8 Horrifying Revelations That Will Change Your View of London Forever

8 Horrifying Revelations That Will Change Your View of London Forever

Alexander Meddings - November 16, 2017

8 Horrifying Revelations That Will Change Your View of London Forever
Tower of London. Youtube

The last execution in the Tower of London took place fairly recently

Built between the eleventh and thirteenth centuries, the Tower of London has had a fair few famous residents over the centuries. Rather than serving as a battlement, however, its most famous function has been that of a holding place for such illustrious prisoners as the Scottish king John Balliol, Henry VIII’s wives Anne Boleyn and Catherine Howard, and Elizabeth I’s favourite, Sir Walter Raleigh.

The Tower’s association with death is in fact so strong that it has given the British their idiom “to be sent to the tower”, meaning to be imprisoned or punished (or indeed both). It saw its heyday of executions during the sixteenth and seventeenth centuries. Most of the condemned wouldn’t meet their end within the tower walls, however, but would be taken to Tower Hill, just north of the castle. But although over the last few centuries the Tower has gradually lost its function as a place of execution, it may surprise you to learn that the last one didn’t take place that long ago.

In early February 1941, Joseph Jakobs, a 43-year-old German dentist, was apprehended shortly after parachuting into England. He had raised the suspicious of local farmers when he was seen limping around the countryside (he had broken his ankle upon landing) and firing his pistol.
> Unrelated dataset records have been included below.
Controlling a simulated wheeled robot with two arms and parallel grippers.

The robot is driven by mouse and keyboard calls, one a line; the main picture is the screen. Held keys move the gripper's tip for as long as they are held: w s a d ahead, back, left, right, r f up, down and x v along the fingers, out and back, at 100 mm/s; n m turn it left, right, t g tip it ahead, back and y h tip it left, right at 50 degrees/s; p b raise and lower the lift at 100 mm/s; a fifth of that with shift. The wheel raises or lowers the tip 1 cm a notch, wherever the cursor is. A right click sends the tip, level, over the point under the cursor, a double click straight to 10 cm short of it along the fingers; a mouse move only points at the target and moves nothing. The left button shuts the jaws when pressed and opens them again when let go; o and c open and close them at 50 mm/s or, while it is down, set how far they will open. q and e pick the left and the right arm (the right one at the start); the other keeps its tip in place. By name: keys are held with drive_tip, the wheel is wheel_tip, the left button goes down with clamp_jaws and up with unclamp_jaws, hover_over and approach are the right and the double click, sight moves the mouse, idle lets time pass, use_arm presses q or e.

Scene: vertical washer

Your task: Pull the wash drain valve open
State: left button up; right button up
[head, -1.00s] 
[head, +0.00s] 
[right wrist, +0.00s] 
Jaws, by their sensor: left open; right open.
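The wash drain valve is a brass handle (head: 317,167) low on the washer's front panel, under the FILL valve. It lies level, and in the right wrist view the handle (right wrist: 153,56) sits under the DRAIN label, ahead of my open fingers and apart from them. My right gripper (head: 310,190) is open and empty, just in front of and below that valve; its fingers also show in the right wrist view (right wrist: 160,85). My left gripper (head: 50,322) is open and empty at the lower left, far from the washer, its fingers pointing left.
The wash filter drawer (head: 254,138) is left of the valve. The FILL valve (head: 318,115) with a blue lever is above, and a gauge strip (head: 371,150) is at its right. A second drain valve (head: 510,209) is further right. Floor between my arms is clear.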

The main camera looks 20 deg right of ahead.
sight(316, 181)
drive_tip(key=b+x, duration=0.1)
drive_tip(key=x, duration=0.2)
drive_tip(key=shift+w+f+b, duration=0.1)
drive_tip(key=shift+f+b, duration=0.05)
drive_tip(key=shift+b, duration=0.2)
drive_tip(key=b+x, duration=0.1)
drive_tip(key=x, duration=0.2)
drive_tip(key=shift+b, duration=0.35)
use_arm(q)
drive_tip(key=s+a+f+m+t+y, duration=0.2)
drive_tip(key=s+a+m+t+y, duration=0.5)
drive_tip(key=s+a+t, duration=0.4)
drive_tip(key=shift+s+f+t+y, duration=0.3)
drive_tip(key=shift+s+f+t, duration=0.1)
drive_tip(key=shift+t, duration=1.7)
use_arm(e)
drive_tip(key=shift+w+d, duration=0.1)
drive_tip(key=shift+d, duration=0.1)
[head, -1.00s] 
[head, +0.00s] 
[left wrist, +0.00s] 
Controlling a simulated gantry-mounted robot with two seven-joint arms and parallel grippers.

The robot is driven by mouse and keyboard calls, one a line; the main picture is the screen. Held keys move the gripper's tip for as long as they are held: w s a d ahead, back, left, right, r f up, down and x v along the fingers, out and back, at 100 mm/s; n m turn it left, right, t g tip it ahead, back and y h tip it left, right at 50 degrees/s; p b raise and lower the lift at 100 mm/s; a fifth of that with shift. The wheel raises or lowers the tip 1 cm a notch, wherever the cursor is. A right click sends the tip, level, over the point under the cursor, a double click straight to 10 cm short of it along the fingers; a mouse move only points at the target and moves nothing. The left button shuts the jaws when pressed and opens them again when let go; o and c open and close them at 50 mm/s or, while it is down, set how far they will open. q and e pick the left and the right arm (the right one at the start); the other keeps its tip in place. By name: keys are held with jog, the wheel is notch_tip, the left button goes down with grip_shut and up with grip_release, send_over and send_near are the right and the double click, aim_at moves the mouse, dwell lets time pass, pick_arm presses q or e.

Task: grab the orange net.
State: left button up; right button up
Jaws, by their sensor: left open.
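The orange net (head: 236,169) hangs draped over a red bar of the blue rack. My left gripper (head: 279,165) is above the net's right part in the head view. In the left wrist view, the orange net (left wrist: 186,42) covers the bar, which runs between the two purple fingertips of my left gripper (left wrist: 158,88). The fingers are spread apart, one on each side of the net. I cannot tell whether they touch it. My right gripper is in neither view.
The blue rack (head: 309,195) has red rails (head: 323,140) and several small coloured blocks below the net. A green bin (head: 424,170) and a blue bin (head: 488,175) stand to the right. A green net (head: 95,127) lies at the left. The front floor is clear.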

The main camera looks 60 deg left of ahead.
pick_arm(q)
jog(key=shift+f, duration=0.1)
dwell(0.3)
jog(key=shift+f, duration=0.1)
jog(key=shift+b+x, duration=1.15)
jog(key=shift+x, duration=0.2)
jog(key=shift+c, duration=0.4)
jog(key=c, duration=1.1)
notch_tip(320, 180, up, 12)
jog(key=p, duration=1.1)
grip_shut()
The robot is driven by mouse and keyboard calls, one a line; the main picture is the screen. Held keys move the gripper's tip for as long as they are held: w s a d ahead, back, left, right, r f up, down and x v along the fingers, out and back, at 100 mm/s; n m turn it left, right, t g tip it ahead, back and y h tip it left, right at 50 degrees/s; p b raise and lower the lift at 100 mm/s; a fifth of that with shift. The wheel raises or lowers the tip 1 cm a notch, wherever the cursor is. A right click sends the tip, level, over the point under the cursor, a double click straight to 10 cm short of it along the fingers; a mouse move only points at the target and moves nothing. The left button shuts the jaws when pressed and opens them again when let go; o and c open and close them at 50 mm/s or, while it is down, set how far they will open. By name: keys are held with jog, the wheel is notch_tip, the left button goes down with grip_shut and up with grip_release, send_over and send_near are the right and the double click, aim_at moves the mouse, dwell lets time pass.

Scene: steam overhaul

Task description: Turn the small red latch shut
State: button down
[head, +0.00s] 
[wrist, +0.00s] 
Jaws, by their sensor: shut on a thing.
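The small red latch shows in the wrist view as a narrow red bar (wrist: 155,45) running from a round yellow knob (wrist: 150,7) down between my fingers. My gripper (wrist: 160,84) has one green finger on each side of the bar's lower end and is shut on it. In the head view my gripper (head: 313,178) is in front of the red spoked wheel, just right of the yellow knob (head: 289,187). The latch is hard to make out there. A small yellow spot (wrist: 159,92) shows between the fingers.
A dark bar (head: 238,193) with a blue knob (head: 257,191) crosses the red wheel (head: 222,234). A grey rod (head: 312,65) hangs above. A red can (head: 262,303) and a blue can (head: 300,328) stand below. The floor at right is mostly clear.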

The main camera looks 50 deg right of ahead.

Their suspicions that he was a German spy were confirmed when he was found in possession of forged identity papers, a radio transmitter, and—quite bizarrely—a German sausage.

Jakobs was tried before a military tribunal between 4 – 5 August the same year, and after being found guilty of spying was sentenced to death. His execution took place on the morning of 15 August 1941 in the Tower’s miniature rifle range. After being blindfolded, Jakobs was sent before an eight-man firing squad where he was made to sit in a brown Windsor chair. He was shot five times (three men were given blanks) and died instantly. A post-mortem was to reveal, however, that only one of the shots had pierced the heart and therefore been fatal.